> EXERCISE DETAILS
Every line with the word "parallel" in it should be extracted from the data that follows.
____________
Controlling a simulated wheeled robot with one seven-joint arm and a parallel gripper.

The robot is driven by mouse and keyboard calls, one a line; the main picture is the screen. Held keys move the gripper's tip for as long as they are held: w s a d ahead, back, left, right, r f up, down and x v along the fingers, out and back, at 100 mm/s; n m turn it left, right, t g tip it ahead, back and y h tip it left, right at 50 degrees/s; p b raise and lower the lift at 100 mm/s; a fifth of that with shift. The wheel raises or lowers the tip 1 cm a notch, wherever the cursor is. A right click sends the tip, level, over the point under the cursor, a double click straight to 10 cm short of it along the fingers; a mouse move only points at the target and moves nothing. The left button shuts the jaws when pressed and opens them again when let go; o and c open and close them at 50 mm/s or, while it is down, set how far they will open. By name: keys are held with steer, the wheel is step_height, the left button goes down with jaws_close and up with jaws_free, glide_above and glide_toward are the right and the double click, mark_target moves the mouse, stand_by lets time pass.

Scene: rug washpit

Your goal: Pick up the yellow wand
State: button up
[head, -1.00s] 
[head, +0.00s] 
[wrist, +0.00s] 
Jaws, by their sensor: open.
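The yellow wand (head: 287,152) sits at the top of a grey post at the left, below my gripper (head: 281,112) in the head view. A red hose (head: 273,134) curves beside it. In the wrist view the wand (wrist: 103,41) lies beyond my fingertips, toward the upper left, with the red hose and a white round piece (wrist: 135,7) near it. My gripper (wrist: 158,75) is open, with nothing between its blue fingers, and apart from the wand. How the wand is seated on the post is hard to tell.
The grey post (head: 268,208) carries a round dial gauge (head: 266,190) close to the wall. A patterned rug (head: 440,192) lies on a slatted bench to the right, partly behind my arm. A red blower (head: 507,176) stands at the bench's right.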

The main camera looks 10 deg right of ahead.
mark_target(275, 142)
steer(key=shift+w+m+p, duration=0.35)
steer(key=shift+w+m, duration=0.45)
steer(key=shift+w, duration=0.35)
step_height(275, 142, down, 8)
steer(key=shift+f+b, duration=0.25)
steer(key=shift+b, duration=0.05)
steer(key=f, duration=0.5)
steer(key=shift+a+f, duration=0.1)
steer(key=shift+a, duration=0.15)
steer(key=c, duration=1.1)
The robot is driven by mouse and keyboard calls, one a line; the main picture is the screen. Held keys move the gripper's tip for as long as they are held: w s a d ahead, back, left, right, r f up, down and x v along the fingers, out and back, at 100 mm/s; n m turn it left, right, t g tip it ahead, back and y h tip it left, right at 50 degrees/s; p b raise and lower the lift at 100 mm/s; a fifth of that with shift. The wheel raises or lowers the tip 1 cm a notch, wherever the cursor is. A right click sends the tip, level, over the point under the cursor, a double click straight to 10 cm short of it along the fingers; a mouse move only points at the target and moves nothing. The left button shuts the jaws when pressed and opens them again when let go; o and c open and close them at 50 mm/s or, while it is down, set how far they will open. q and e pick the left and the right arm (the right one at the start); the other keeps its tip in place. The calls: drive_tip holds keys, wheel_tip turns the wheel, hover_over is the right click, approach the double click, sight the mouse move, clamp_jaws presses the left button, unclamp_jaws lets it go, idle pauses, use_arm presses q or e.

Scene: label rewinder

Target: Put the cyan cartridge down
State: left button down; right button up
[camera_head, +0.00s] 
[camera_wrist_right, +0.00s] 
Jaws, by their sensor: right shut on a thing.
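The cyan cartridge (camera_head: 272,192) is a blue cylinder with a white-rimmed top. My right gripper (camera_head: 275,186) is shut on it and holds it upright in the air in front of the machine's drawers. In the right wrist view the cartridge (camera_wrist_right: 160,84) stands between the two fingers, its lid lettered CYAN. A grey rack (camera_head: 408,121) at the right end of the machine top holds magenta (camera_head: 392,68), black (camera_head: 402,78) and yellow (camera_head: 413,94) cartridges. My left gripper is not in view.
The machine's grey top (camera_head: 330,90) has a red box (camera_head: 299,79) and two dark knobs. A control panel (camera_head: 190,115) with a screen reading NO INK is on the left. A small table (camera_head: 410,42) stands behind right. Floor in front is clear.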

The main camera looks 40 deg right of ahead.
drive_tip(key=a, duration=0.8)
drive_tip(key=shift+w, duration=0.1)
____________
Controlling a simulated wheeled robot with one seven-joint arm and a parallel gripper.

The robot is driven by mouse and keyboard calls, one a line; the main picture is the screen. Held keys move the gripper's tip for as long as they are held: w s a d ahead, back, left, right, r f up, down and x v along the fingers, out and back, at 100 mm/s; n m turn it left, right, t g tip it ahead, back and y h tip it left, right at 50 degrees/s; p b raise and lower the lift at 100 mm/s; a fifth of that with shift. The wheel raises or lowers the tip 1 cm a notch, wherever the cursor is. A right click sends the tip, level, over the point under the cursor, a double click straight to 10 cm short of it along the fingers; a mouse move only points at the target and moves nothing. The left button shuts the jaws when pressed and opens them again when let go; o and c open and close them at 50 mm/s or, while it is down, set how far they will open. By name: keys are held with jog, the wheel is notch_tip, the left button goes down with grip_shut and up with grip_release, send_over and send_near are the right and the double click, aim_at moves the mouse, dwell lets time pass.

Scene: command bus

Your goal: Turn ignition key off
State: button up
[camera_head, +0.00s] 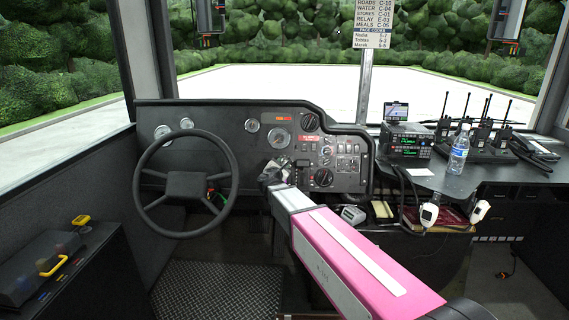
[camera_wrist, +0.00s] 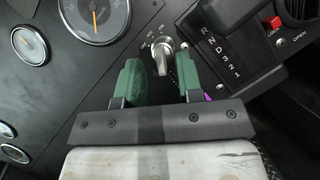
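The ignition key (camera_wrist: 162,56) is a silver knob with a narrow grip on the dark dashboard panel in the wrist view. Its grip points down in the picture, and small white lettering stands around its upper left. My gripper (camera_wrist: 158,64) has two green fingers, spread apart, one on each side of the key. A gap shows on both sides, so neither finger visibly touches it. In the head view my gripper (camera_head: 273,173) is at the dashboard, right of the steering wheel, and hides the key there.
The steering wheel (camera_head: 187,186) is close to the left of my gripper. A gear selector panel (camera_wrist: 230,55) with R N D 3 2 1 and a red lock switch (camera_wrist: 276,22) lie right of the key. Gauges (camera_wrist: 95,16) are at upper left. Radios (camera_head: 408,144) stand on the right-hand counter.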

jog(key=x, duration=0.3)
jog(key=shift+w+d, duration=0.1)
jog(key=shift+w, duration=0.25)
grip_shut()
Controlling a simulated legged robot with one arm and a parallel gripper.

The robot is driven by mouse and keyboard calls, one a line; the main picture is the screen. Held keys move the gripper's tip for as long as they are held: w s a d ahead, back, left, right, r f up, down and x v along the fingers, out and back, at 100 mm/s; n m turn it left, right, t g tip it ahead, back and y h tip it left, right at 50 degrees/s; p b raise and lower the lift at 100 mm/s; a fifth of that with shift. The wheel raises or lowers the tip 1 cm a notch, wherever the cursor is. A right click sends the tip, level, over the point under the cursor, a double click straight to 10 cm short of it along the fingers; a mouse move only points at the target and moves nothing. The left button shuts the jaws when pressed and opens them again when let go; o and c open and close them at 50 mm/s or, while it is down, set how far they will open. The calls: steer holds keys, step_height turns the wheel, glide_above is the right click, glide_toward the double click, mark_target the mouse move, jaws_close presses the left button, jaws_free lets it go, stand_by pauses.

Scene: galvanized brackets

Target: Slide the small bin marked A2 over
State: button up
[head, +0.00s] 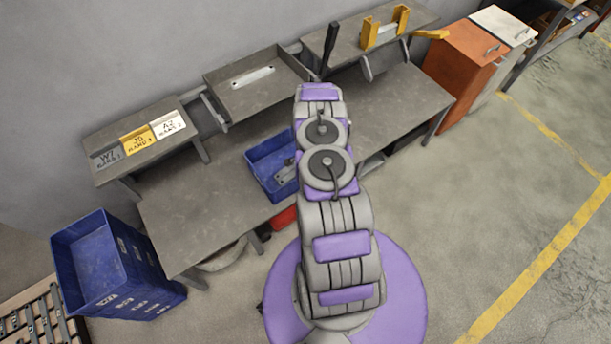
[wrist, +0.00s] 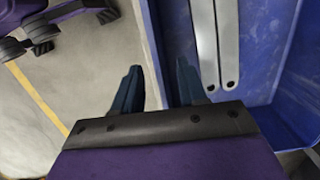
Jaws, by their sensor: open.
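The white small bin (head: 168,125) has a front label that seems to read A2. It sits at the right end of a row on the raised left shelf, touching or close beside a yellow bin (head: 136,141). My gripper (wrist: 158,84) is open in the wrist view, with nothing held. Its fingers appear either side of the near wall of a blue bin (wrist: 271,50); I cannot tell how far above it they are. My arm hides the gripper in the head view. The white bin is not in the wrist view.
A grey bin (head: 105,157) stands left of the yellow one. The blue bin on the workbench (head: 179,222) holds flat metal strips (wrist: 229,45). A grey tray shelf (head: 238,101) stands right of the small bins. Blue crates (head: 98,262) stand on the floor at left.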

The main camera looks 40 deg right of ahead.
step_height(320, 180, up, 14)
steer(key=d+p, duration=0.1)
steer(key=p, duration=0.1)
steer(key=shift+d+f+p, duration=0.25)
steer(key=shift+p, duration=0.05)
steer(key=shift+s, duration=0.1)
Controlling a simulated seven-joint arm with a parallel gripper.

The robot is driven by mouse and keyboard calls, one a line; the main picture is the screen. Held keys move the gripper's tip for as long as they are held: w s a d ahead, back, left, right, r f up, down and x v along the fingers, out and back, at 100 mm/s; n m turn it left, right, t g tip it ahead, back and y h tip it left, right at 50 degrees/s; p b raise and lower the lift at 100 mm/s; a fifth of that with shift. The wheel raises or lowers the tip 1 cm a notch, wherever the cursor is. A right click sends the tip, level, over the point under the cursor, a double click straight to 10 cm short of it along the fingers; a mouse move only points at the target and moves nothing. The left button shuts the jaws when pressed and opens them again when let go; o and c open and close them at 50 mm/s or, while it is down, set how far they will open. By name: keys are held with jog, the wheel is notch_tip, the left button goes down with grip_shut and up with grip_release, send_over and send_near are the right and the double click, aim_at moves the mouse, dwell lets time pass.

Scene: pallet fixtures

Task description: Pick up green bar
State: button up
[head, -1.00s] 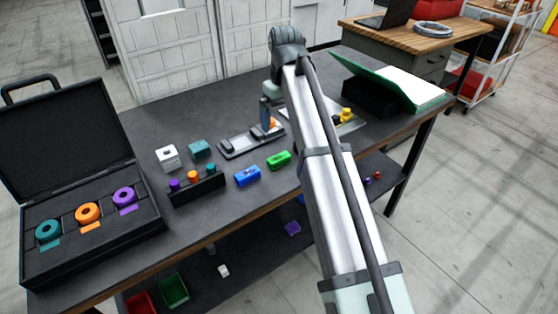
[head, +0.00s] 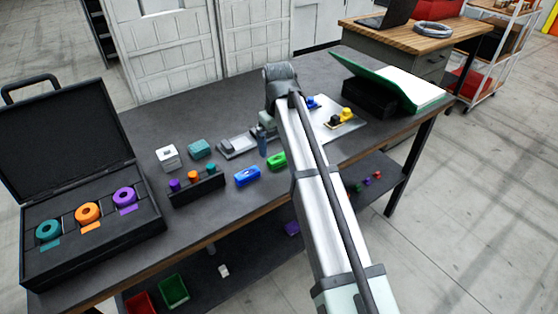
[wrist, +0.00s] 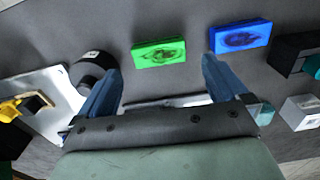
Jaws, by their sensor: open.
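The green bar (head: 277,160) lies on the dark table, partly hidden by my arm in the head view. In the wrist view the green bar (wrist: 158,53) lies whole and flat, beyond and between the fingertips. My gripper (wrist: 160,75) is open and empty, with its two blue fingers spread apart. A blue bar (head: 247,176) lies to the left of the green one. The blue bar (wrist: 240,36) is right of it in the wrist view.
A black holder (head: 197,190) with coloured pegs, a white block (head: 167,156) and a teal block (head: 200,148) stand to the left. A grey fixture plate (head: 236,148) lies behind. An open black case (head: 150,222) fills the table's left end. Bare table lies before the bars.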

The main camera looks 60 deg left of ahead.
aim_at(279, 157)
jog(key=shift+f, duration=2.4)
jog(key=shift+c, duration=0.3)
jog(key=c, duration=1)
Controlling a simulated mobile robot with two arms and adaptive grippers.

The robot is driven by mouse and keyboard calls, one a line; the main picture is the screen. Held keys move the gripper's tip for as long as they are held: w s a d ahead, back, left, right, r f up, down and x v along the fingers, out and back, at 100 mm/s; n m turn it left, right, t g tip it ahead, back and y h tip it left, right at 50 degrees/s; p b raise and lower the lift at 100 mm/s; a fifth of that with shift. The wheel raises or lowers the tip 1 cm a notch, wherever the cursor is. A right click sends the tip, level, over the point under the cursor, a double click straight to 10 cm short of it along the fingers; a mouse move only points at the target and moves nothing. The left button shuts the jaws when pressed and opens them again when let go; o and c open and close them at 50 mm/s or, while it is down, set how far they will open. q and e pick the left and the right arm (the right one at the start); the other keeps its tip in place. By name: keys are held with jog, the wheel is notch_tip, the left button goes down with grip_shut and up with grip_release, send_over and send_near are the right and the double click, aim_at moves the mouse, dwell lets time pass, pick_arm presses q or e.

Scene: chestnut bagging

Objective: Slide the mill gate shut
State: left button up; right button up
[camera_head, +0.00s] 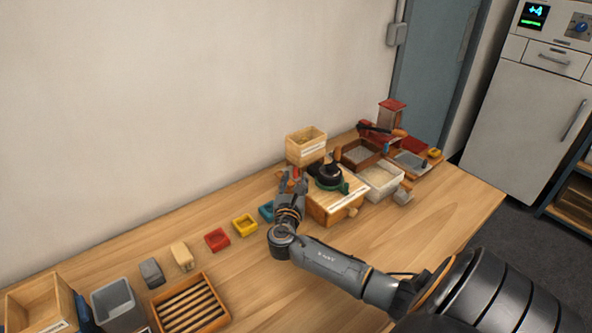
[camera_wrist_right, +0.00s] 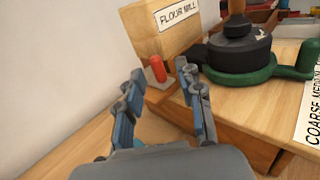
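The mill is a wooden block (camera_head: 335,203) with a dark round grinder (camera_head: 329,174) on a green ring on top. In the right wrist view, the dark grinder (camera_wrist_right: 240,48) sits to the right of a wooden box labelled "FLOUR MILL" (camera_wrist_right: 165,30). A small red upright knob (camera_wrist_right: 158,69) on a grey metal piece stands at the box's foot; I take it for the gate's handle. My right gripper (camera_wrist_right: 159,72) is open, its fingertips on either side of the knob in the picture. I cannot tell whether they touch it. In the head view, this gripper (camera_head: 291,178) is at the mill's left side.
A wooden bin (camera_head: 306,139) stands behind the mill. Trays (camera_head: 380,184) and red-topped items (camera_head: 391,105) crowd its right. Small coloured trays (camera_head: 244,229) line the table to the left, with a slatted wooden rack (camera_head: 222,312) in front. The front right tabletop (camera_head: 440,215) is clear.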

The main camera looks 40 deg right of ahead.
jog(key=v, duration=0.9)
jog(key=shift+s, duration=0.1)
____________
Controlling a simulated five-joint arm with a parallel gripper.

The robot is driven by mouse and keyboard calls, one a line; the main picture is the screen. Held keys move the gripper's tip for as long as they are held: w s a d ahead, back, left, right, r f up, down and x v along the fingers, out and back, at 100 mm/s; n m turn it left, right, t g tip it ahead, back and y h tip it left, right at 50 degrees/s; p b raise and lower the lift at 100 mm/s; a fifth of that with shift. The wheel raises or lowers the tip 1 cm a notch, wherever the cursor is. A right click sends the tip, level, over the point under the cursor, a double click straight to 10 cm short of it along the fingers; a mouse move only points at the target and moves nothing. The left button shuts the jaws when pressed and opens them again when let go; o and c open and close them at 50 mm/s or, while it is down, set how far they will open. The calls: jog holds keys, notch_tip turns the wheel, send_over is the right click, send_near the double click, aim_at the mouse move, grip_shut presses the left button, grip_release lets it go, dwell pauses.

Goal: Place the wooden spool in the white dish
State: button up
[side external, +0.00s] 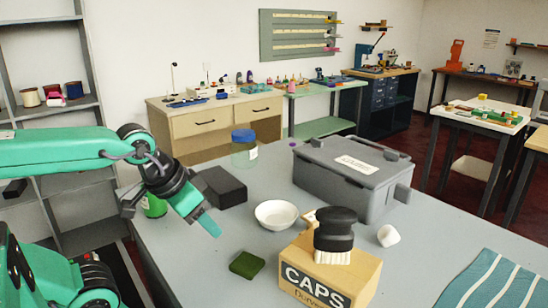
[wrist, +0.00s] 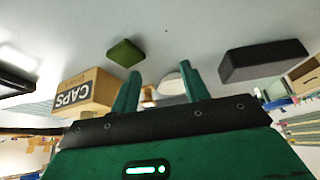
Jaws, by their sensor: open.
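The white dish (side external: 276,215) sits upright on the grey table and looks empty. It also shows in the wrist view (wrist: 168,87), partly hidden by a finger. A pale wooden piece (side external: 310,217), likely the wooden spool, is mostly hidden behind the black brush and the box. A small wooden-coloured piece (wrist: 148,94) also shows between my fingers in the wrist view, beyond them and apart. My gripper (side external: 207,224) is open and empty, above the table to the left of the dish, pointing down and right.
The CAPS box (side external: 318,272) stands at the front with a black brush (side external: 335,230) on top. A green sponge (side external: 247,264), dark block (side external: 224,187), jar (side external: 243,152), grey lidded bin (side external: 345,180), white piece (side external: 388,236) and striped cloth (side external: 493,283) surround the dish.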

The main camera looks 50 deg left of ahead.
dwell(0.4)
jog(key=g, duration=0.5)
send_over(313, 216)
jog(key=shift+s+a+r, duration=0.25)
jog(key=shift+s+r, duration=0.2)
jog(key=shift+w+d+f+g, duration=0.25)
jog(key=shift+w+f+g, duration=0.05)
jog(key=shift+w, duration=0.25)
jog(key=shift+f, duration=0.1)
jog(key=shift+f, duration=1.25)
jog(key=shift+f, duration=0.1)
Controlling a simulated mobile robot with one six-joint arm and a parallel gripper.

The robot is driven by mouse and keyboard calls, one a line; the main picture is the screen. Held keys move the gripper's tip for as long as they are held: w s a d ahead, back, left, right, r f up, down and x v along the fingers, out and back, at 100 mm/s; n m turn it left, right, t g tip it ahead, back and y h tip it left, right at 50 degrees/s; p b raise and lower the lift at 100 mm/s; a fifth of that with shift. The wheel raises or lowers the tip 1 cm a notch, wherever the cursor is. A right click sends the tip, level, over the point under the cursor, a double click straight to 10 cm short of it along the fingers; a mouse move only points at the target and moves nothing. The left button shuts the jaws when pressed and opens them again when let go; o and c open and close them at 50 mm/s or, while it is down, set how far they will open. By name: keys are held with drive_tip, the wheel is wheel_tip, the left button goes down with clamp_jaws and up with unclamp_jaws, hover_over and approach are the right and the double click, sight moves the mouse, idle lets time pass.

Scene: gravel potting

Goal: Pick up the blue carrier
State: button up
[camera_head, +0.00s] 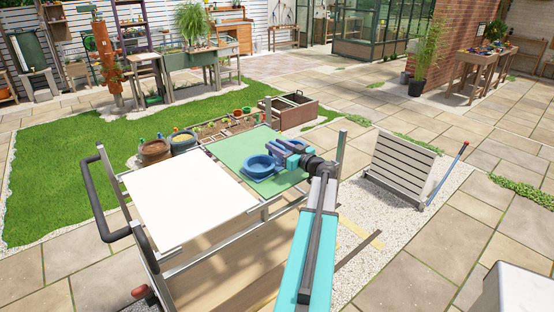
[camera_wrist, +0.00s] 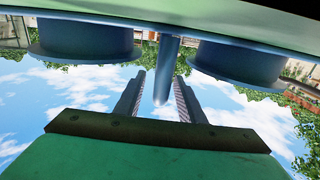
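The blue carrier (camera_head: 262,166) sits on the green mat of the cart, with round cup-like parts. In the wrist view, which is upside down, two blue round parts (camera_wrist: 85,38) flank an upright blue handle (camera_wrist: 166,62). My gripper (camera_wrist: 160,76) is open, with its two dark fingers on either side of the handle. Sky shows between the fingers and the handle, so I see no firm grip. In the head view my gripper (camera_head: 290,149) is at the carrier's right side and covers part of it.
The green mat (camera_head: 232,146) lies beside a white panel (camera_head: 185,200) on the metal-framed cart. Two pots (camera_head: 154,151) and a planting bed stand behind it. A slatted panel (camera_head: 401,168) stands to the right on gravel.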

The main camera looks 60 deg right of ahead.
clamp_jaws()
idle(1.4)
____________
> RESULT FOR THIS EXERCISE
Controlling a simulated wheeled robot with one seven-joint arm and a parallel gripper.
Controlling a simulated wheeled robot with one seven-joint arm and a parallel gripper.
Controlling a simulated legged robot with one arm and a parallel gripper.
Controlling a simulated seven-joint arm with a parallel gripper.
Controlling a simulated five-joint arm with a parallel gripper.
Controlling a simulated mobile robot with one six-joint arm and a parallel gripper.

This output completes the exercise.